I’m not sure what the history of it is, but operator * just does this with lists. It does something similar if you use it with a string:
IPython 7.30.1 -- An enhanced Interactive Python. Type '?' for help.
In [1]: a = "a" * 3
In [2]: a
Out[2]: 'aaa'
operator *
doesn’t perform a matrix multiplication with lists.
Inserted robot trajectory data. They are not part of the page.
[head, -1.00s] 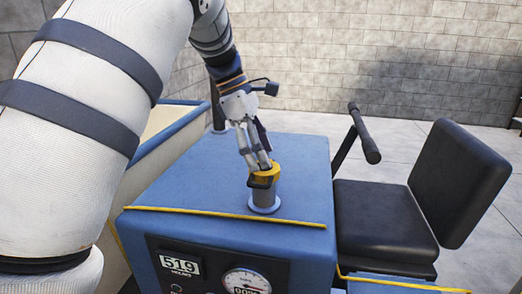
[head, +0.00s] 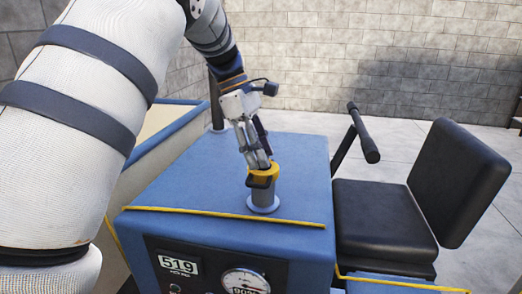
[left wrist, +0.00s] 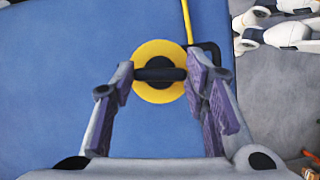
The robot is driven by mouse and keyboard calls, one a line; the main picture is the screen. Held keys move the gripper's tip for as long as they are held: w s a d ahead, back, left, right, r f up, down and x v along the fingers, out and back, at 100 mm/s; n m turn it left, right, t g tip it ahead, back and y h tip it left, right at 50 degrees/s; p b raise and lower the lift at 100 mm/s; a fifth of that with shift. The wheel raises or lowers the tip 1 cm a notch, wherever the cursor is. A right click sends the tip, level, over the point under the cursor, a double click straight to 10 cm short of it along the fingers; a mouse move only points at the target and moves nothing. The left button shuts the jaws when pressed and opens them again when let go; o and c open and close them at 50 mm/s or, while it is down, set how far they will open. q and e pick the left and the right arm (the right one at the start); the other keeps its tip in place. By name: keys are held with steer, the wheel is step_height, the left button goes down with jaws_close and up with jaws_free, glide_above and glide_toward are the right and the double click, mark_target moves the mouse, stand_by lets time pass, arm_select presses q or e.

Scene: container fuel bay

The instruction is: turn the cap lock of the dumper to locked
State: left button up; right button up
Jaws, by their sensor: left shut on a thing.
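The dumper's blue body (head: 200,170) fills the middle of the head view. A grey filler neck (head: 263,200) stands on its top and carries a yellow cap (head: 275,171). In the left wrist view the yellow cap (left wrist: 148,92) is seen from above, with a black bar (left wrist: 160,74) across it. My left gripper (head: 261,165) comes down on the cap from above. In the wrist view its purple-padded fingers (left wrist: 160,78) stand on either side of the black bar, shut on it. The right gripper is not in view.
A black seat (head: 385,220) and a black lever (head: 368,145) stand right of the body. A panel with an hour counter (head: 180,265) and a round gauge (head: 245,281) faces the front. Yellow strips (head: 225,217) edge the top. A brick wall (head: 370,60) closes the back.

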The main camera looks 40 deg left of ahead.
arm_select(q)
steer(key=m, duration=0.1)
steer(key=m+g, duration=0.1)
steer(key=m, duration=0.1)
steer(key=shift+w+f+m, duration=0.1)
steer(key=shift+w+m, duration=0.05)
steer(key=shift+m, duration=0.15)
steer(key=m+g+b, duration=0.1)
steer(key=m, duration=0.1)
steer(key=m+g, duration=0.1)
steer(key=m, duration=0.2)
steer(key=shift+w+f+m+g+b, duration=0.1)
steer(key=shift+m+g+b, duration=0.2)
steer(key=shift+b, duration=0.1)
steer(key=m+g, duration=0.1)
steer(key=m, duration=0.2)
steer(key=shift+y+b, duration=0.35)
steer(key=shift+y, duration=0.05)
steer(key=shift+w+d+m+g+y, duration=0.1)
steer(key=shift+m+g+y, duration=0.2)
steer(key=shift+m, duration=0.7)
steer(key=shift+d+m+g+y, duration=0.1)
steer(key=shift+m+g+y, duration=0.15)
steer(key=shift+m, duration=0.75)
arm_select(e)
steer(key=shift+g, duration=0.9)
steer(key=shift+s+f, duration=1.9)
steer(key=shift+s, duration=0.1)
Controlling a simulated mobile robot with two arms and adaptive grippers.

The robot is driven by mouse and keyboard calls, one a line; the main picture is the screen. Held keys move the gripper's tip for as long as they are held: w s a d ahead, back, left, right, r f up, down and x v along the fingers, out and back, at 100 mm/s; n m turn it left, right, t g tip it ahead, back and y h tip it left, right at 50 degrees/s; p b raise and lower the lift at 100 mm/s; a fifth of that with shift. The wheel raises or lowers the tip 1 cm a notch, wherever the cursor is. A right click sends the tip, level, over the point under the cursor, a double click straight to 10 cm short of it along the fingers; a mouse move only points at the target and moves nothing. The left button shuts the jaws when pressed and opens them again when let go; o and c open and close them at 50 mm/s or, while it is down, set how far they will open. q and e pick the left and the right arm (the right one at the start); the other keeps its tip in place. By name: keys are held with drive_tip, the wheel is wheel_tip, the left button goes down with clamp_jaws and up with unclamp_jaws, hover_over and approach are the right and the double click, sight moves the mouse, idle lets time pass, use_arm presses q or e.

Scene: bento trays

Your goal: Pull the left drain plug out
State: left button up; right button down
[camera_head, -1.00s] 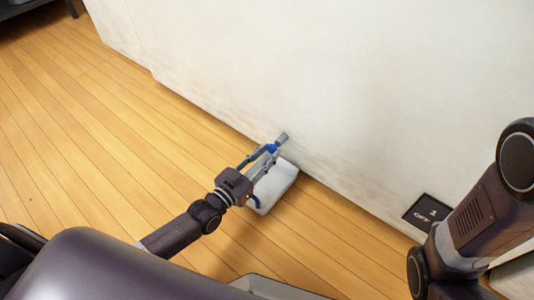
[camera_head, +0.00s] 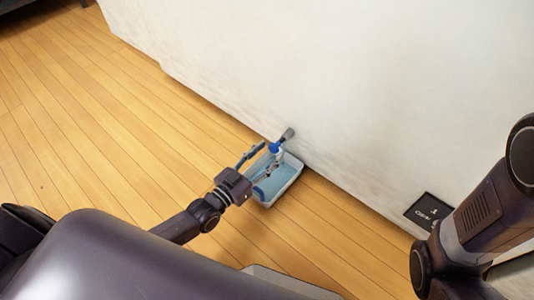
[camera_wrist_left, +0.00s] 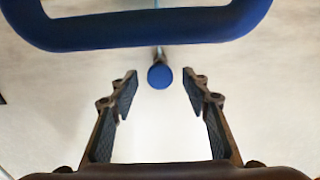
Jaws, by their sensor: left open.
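The grey drain pipe (camera_head: 287,135) sticks out from the foot of the pale wall, with a blue plug (camera_head: 273,147) near its end. The plug shows as a round blue disc in the left wrist view (camera_wrist_left: 160,76), centred between my left fingers with a gap on each side. I cannot tell whether it is still seated in the pipe. My left gripper (camera_head: 262,158) is open around or close to the plug. Below is a white tray (camera_head: 292,182) with a pale blue inside that looks like liquid. My right gripper is out of view.
The wall (camera_head: 350,90) stands close behind the pipe. A black OFF panel (camera_head: 428,211) is to the right, near my right arm. A blue bar-like handle (camera_wrist_left: 150,32) crosses the top of the left wrist view. The wooden floor (camera_head: 110,130) at left is clear.

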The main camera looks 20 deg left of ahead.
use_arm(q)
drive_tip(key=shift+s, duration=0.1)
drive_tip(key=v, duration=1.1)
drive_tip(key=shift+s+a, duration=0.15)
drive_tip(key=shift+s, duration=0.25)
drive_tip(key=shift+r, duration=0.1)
It specifies a number of repetitions of the list elements
With the string example provided by Rob, a string is treated as a list of characters, so similarly "abc" * 2
yields "abcabc"
The issue with your code is that it’s doubling the number of elements by repeating entire list, not doubling each individual element value in the list.
To achieve [2, 4, 6] the code should be like :
def double_list(numbers):
return list(map(lambda i: 2 * i, numbers))
numbers = [1, 2, 3]
print(double_list(numbers))
OR
def double_list(numbers):
return [2 * i for i in numbers]
numbers = [1, 2, 3]
print(double_list(numbers))
Hope, this helps!
Thanks.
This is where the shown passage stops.